Picking Pearl from Seabed: Extracting Artefacts from Noisy Issue Triaging Collaborative Conversations for Hybrid Cloud Services

Authors

  • Amar Prakash Azad IBM Research
  • Supriyo Ghosh IBM Research
  • Ajay Gupta IBM Research
  • Harshit Kumar IBM Research
  • Prateeti Mohapatra IBM research
  • Lena Eckstein IBM
  • Leonard Posner IBM
  • Robert Kern IBM

DOI:

https://doi.org/10.1609/aaai.v36i11.21510

Keywords:

AI, Machine Learning, NLP, Intent Detection, Cloud Services

Abstract

Site Reliability Engineers (SREs) play a key role in identifying the cause of an issue and preforming remediation steps to resolve it. After an issue is reported, SREs come together in a virtual room (collaboration platform) to triage the issue. While doing so, they leave behind a wealth of information, in the form of conversations, which can be used later for triaging similar issues. However, usability of these conversations offer challenges due to them being and scarcity of conversation utterance label. This paper presents a novel approach for issue artefact extraction from noisy conversations with minimal labelled data.
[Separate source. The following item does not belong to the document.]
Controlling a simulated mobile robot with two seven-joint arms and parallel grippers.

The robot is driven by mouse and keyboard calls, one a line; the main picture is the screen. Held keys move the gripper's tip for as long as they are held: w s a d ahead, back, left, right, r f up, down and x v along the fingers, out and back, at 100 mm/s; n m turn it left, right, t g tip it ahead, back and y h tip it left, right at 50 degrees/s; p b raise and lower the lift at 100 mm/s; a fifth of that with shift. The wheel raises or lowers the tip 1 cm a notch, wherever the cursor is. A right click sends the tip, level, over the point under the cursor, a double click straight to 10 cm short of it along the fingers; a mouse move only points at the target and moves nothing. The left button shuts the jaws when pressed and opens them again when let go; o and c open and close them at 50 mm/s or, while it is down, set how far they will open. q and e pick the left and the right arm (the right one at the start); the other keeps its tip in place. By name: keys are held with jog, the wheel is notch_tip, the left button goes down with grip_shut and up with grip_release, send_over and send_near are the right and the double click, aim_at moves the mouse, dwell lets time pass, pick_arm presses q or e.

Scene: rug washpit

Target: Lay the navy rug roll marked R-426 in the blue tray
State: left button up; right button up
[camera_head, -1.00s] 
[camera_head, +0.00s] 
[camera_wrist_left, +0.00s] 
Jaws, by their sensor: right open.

We propose a combination of unsupervised and supervised models with minimal human intervention that leverages domain knowledge to predict artefacts for a small amount of conversation data and use that for fine-tuning an already pre-trained language model for artefact prediction on a large amount of conversation data. Experimental results on our dataset show that the proposed ensemble of the unsupervised and supervised models is better than using either one of them individually. We also present a deployment case study of the proposed artefact prediction.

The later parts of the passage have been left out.